Mais de nos jours, « parmi les philosophes, il en est qui, se trompant comme les savants, ont prétendu faire de la philosophie une science naturelle… Cette réforme devait réussir encore moins que celle de Kant. Notre siècle a eu le bon esprit de ne pas s’y laisser prendre. » Dans les sciences naturelles, le contrôle est toujours possible ; il ne l’est pas en philosophie. Les vérités que le philosophe découvre peuvent n’être pas vraies pour les autres hommes ; chaque conscience voit les choses sous son jour à elle. « Laquelle a vu le plus juste, c’est au genre humain de décider, comme il décide entre les religions en embrassant les unes et en repoussant les autres. » En d’autres termes, pourrait dire M. Barthélémy Saint-Hilaire, la philosophie est une œuvre individuelle, mais l’individu n’en est pas juge ; il travaille pour l’espèce, sous la juridiction du consentement universel, c’est-à-dire du sens commun.
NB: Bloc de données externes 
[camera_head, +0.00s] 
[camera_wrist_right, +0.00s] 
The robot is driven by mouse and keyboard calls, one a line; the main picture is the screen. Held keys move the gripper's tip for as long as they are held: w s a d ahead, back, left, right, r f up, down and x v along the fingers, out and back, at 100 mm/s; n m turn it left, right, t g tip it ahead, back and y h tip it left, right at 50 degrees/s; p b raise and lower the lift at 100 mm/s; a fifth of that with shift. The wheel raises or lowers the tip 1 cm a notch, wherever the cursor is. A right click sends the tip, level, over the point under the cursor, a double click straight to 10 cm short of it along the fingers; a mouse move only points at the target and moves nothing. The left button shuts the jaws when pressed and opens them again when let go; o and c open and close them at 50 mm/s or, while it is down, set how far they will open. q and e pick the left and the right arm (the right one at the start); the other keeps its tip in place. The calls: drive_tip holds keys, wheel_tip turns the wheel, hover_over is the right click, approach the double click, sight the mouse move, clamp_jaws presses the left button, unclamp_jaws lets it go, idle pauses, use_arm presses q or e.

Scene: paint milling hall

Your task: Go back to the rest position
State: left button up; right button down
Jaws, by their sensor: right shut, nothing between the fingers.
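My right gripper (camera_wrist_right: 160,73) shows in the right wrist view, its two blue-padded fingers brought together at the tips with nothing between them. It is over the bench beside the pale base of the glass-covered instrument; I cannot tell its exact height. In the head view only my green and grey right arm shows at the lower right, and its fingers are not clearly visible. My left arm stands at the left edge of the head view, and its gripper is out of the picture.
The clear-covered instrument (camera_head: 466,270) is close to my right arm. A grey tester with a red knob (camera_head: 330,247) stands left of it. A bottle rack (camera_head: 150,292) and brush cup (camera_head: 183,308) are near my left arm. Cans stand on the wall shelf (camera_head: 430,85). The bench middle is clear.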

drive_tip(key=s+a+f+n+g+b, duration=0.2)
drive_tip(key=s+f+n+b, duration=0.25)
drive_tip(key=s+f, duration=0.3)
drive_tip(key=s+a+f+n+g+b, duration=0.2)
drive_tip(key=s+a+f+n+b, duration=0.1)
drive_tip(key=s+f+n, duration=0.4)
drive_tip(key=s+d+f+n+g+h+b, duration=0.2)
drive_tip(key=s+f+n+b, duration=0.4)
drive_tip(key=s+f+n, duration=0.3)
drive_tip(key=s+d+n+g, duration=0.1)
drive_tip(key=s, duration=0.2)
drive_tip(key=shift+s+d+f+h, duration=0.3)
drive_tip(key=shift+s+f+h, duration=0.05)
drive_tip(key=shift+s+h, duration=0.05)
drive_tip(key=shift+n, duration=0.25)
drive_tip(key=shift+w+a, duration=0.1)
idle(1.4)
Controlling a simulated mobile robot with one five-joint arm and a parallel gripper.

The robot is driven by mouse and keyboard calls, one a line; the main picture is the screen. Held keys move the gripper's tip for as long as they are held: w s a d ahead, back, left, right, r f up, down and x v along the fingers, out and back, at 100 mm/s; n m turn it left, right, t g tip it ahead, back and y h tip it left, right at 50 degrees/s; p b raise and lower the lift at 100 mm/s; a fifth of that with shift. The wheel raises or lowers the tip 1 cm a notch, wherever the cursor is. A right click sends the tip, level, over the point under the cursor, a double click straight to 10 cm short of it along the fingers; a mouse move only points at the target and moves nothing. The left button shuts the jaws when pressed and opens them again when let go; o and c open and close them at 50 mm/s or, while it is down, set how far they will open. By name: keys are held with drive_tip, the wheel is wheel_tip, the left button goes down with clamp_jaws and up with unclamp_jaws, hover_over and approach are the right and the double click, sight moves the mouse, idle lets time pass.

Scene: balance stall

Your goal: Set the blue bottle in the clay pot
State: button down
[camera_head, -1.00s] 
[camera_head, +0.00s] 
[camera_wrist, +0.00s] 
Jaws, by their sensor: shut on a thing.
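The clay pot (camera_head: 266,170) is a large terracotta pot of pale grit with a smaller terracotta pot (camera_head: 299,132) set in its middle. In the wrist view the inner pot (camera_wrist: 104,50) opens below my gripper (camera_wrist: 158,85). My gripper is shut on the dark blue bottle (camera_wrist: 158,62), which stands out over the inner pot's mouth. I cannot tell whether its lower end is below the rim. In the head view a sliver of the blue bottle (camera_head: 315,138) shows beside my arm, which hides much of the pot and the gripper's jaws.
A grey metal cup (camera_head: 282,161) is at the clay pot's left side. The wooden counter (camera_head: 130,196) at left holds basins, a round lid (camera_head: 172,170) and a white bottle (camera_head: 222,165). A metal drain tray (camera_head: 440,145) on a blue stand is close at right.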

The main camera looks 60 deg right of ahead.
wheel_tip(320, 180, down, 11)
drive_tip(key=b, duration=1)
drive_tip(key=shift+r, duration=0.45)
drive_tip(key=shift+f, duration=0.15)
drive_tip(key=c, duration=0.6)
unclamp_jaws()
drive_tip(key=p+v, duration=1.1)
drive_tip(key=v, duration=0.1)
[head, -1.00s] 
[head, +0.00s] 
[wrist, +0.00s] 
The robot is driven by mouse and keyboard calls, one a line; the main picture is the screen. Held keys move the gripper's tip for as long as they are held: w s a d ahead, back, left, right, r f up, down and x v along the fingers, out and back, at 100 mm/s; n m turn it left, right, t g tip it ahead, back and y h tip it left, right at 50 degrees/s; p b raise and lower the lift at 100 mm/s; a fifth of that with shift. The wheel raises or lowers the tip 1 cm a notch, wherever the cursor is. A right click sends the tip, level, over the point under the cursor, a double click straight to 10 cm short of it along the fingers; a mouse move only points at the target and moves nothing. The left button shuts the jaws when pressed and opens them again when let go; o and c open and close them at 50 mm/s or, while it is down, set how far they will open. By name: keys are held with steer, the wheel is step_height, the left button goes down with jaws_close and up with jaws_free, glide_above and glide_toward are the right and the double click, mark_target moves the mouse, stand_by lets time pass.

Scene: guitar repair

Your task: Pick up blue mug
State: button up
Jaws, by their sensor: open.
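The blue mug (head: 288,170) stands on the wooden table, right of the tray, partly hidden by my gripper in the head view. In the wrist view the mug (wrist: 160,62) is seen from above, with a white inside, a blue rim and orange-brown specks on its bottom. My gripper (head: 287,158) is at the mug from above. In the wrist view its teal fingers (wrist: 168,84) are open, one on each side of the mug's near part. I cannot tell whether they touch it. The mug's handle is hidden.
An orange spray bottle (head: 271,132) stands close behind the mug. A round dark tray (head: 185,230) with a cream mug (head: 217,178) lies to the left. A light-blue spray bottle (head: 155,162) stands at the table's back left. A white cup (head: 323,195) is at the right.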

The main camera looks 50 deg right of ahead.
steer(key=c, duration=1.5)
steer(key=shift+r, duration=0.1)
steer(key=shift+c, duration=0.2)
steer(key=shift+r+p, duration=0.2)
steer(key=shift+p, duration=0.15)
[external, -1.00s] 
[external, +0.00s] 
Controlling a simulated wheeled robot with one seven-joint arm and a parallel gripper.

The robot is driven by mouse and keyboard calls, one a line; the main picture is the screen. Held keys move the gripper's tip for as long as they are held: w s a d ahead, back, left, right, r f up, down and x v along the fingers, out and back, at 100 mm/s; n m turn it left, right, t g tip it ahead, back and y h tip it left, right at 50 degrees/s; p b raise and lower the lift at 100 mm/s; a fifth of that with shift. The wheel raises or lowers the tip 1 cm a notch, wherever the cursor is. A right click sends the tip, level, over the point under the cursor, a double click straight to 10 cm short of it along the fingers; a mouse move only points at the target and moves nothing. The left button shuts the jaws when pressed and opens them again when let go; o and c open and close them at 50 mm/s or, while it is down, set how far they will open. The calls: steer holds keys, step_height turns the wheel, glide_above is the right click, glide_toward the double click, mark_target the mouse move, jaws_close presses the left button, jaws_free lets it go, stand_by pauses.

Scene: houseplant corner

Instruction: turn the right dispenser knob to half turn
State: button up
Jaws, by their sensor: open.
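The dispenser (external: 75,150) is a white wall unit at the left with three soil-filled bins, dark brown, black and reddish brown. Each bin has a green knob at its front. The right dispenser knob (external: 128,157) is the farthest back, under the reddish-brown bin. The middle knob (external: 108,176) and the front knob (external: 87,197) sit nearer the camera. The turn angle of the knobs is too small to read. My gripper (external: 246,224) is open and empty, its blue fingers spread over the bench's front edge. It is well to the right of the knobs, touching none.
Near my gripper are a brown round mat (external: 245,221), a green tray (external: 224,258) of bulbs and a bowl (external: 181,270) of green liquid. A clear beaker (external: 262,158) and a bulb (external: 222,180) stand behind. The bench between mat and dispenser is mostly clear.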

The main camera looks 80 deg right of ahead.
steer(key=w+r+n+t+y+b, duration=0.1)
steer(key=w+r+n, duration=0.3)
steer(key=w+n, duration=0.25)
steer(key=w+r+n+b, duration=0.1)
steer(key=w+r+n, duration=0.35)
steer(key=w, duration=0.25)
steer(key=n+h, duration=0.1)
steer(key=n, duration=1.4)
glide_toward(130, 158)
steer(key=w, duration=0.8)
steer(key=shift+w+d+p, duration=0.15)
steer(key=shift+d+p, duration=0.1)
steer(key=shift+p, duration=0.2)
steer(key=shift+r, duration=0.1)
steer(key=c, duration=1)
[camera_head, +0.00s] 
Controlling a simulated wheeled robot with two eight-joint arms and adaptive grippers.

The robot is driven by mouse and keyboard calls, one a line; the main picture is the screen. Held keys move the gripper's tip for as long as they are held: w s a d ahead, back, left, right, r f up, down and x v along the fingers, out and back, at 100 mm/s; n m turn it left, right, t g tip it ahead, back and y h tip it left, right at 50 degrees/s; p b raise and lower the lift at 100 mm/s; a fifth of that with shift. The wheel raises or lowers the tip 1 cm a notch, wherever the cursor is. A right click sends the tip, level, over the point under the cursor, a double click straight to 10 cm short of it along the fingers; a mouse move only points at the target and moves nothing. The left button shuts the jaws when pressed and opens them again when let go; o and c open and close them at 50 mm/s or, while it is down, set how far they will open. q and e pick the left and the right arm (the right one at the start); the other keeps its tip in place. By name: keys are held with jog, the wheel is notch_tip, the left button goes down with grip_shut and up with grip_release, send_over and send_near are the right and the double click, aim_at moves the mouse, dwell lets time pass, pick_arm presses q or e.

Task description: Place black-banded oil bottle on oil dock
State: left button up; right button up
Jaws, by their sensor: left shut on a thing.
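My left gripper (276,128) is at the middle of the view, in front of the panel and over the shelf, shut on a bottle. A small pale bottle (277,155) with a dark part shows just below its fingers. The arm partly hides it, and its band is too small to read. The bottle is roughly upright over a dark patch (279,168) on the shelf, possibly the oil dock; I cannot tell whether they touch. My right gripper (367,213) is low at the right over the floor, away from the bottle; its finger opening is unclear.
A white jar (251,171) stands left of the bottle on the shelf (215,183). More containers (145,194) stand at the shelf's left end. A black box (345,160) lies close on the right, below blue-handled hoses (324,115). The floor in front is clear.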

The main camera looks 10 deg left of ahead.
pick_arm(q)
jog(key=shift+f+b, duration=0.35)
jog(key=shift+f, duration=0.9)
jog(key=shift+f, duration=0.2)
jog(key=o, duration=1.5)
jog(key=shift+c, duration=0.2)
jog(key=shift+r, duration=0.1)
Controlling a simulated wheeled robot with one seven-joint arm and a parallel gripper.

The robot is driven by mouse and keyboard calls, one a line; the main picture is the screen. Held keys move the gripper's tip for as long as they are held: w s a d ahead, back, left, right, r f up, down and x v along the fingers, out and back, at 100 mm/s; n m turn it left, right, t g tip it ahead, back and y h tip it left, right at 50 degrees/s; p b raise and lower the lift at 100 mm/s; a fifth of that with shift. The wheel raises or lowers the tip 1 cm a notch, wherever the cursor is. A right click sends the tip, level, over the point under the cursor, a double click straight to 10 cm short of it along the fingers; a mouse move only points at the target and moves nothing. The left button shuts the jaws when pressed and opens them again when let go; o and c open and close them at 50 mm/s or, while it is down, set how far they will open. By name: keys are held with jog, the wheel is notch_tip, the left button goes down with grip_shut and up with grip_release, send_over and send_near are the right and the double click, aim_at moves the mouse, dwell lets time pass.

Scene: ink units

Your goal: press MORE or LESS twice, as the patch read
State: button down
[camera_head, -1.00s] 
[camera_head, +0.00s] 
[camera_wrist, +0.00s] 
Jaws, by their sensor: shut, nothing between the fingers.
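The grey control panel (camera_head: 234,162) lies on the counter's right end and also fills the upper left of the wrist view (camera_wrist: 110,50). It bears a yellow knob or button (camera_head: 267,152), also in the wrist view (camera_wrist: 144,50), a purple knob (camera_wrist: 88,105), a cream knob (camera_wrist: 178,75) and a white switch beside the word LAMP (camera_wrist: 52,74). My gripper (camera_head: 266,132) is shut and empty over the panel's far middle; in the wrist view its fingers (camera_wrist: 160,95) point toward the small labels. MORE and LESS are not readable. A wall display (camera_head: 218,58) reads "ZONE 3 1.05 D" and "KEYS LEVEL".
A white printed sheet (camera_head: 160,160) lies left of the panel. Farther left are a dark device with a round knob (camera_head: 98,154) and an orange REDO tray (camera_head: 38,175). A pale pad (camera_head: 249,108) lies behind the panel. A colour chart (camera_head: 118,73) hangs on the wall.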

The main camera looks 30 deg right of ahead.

Mais, quoiqu’un système philosophique soit une œuvre toute subjective, il ne s’ensuit pas qu’aux yeux de la philosophie l’homme soit la mesure de toutes choses. « Elle prétend au contraire qu’il existe une vérité éternelle et indéfectible, éclatante, infinie, dont l’homme, quelque faible qu’il soit, peut recueillir quelque rayon, dont la découverte successive, quoique toujours incomplète, est son privilège et sa gloire… » En un mot, l’homme, loin d’être la mesure des choses, serait bien plutôt mesuré par elles, c Sous la doctrine de Protagore et de Kant se cache un orgueil immense. » La métaphysique, telle que la comprend M. Barthélémy Saint-Hilaire, est modeste : « l’humilité n’est pas même une vertu pour elle, c’est une nécessité. »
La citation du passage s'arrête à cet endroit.